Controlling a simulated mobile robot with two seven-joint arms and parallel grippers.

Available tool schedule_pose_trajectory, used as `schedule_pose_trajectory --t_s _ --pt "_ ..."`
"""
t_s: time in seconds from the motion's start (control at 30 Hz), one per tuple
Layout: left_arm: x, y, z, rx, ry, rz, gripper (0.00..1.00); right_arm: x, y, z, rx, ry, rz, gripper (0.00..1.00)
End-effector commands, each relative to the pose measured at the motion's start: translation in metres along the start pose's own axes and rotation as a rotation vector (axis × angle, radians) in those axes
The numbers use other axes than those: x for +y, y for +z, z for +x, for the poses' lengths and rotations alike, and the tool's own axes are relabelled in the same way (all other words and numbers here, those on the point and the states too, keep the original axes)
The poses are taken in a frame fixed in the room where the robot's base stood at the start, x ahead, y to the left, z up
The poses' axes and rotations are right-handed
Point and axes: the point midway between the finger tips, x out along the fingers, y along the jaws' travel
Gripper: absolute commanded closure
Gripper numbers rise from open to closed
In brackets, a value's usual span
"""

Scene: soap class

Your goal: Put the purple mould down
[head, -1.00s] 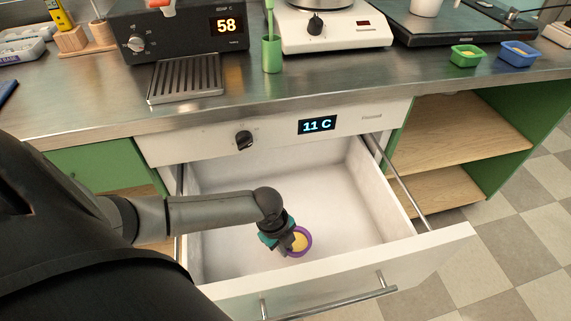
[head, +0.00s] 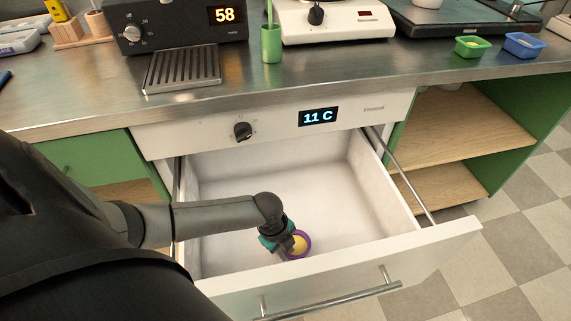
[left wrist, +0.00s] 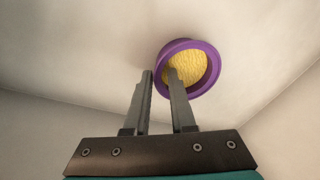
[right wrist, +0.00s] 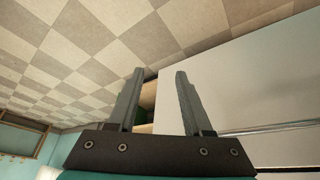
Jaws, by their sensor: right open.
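The purple mould (head: 307,240) is a round cup with yellow contents, inside the open white drawer (head: 345,218), near its front wall. My left gripper (head: 291,251) reaches down into the drawer at the mould's left side. In the left wrist view the purple mould (left wrist: 210,83) is at the fingertips of my left gripper (left wrist: 160,73). One finger is outside its rim and the other overlaps the yellow inside, with the wall pinched between them. I cannot tell whether its base touches the drawer floor. My right gripper (right wrist: 160,75) is open and empty, outside the head view.
The drawer floor behind and right of the mould is clear. The drawer front with its metal handle (head: 335,301) is close to the gripper. A display reading 11 C (head: 318,117) is above the drawer. Green (head: 471,47) and blue (head: 524,46) moulds stand on the counter.

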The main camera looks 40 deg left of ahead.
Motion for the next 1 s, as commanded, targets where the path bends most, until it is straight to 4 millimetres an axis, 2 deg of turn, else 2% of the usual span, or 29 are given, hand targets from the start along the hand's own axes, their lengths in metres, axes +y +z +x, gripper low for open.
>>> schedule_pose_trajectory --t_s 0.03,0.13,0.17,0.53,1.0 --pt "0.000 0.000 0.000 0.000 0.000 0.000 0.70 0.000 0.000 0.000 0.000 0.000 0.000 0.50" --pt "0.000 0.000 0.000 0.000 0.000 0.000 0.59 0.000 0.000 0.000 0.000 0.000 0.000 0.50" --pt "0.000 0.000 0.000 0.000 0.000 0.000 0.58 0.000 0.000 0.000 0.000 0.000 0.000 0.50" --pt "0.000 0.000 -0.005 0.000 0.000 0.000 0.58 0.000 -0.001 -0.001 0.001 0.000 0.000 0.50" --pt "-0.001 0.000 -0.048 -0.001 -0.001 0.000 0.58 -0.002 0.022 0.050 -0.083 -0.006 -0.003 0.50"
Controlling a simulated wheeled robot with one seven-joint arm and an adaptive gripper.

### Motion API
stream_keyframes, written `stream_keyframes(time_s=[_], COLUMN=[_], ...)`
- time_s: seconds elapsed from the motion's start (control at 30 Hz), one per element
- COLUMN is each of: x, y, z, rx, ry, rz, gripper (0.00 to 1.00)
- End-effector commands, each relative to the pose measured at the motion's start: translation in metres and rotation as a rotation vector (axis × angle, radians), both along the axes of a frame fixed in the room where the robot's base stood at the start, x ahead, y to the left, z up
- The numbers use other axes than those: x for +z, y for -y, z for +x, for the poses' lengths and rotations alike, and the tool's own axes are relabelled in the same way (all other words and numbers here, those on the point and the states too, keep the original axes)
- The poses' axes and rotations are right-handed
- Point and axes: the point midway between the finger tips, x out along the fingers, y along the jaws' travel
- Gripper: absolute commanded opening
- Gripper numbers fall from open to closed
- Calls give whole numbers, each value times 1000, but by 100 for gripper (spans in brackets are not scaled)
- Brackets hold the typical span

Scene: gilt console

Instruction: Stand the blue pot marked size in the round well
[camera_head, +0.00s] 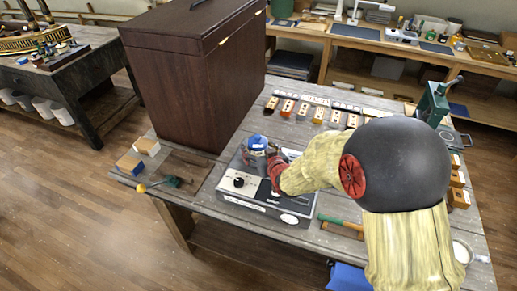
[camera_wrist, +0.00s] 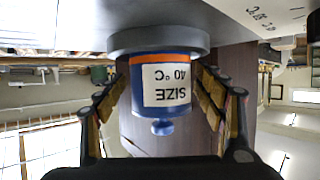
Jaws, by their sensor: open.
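The blue pot (camera_wrist: 135,100) has a white label reading "SIZE 40 °C", an orange band and a small knob on top. The wrist view shows it upside down. Its base end meets a round grey collar (camera_wrist: 158,40), apparently the well, on the grey appliance; how deep it sits is hidden. In the head view the pot's blue top (camera_head: 257,142) shows upright over the appliance (camera_head: 262,209), partly covered by my gripper (camera_head: 268,163). My gripper (camera_wrist: 165,97) is open, with one finger on each side of the pot; gaps show beside it.
A black knob (camera_head: 238,182) is on the appliance's front left. A large dark wooden cabinet (camera_head: 195,75) stands close behind. Several small coloured blocks (camera_head: 318,115) line the back of the table. A green-handled tool (camera_head: 340,222) lies to the right.

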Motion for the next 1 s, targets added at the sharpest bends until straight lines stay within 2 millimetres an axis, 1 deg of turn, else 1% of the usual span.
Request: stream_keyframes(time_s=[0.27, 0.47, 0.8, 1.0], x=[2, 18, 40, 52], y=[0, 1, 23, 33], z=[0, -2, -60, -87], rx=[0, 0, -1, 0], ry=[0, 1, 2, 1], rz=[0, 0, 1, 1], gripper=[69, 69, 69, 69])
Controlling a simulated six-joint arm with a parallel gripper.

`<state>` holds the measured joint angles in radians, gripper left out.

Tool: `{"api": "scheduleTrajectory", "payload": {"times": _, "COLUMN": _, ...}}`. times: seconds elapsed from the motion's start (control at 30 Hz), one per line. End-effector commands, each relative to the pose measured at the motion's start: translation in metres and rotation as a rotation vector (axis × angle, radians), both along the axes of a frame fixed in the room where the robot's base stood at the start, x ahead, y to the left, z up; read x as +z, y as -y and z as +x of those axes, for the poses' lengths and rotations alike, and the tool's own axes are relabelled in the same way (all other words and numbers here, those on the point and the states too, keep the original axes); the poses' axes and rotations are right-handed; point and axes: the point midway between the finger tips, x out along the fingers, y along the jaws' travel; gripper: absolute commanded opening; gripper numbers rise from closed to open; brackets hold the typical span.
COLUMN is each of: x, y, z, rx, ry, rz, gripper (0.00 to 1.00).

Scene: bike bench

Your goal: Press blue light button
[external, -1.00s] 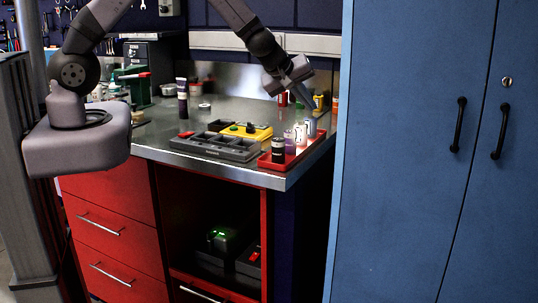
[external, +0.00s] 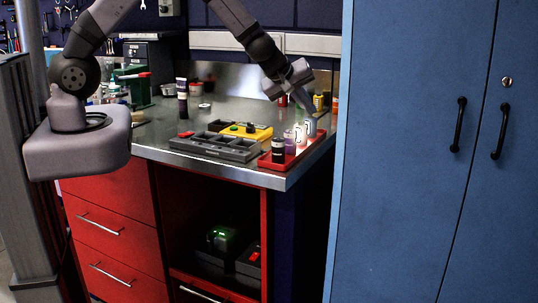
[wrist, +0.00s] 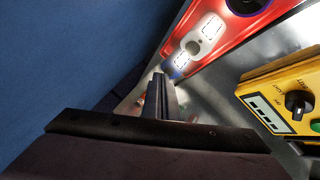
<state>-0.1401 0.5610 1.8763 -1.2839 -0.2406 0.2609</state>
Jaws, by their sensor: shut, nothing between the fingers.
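In the external view, my gripper (external: 311,110) is shut and empty, pointing down over the far right part of a red tray (external: 318,143) on the bench. In the wrist view, the closed fingers (wrist: 158,80) point toward the red tray (wrist: 262,28).
A yellow box (external: 247,131) with a black knob (wrist: 298,103) stands left of the tray. A blue cabinet (external: 400,150) rises close on the right.

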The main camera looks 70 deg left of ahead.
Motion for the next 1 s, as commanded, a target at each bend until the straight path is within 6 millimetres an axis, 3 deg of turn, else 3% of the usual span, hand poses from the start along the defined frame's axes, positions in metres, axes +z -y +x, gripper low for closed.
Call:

### DIRECTIONS
Beginning with the line containing "Motion for the next 1 s, targets" and ending with the line containing "gripper left out.", extract those lines exactly from the listing above, and only those.

### FULL ANSWER
Motion for the next 1 s, targets added at the sharpest bends until straight lines stay within 2 millimetres an axis, 1 deg of turn, else 1% of the usual span.
Request: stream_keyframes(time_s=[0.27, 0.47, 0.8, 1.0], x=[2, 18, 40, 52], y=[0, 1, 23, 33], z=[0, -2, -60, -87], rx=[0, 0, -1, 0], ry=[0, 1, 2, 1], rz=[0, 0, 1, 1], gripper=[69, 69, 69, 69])
Controlling a simulated six-joint arm with a parallel gripper.

`<state>` holds the measured joint angles in radians, gripper left out.

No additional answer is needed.